• _DATA BLOCK_:
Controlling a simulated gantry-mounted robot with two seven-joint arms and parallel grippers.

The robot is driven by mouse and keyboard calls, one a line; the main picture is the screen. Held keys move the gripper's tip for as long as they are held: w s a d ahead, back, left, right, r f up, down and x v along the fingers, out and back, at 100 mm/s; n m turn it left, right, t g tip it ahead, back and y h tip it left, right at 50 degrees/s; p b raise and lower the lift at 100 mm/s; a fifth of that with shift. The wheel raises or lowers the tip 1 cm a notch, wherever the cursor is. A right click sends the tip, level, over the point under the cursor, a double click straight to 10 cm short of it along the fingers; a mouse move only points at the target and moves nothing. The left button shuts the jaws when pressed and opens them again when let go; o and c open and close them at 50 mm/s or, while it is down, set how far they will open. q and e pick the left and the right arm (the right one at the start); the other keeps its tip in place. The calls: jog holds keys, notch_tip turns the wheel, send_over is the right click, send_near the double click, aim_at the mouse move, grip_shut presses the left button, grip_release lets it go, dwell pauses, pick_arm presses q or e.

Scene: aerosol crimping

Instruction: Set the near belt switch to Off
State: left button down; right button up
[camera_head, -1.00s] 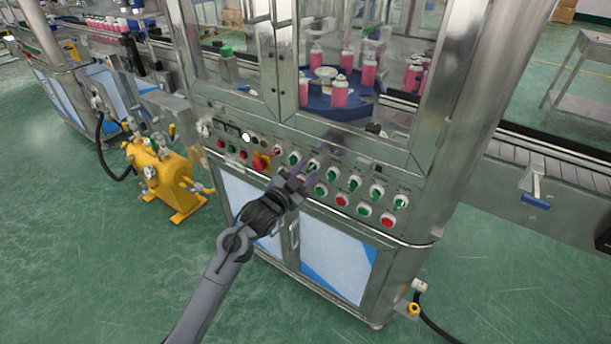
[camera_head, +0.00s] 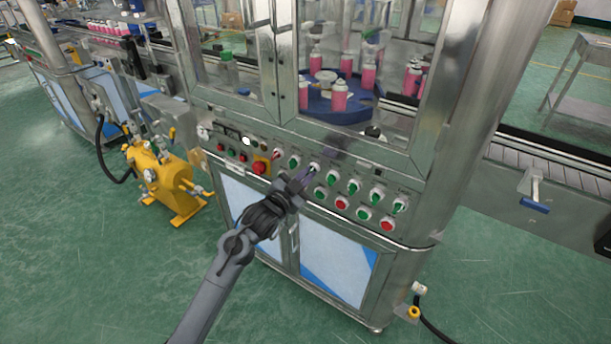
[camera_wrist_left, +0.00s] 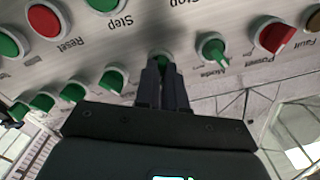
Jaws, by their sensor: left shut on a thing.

• _TASK GOAL_: Without the images, write out each line of the data verbatim.

• _CORRECT OUTPUT_:
Controlling a simulated gantry-mounted robot with two seven-joint arms and parallel grippers.

The robot is driven by mouse and keyboard calls, one a line; the main picture is the screen. Held keys move the gripper's tip for as long as they are held: w s a d ahead, back, left, right, r f up, down and x v along the fingers, out and back, at 100 mm/s; n m turn it left, right, t g tip it ahead, back and y h tip it left, right at 50 degrees/s; p b raise and lower the lift at 100 mm/s; a fifth of that with shift. The wheel raises or lowers the tip 1 cm a notch, wherever the cursor is. A right click sends the tip, level, over the point under the cursor, a double click straight to 10 cm short of it along the fingers; a mouse move only points at the target and moves nothing. The left button shuts the jaws when pressed and opens them again when let go; o and c open and close them at 50 mm/s or, while it is down, set how far they will open. q and e pick the left and the right arm (the right one at the start); the other keeps its tip in place. The calls: jog holds keys, notch_tip turns the wheel, send_over is the right click, send_near the double click, aim_at the mouse move, grip_shut presses the left button, grip_release lets it go, dwell pauses, pick_arm presses q or e.

Scene: aerosol crimping

Instruction: Set the near belt switch to Off
State: left button down; right button up
[camera_head, -1.00s] 
[camera_head, +0.00s] 
[camera_wrist_left, +0.00s] 
Jaws, by their sensor: left shut on a thing.

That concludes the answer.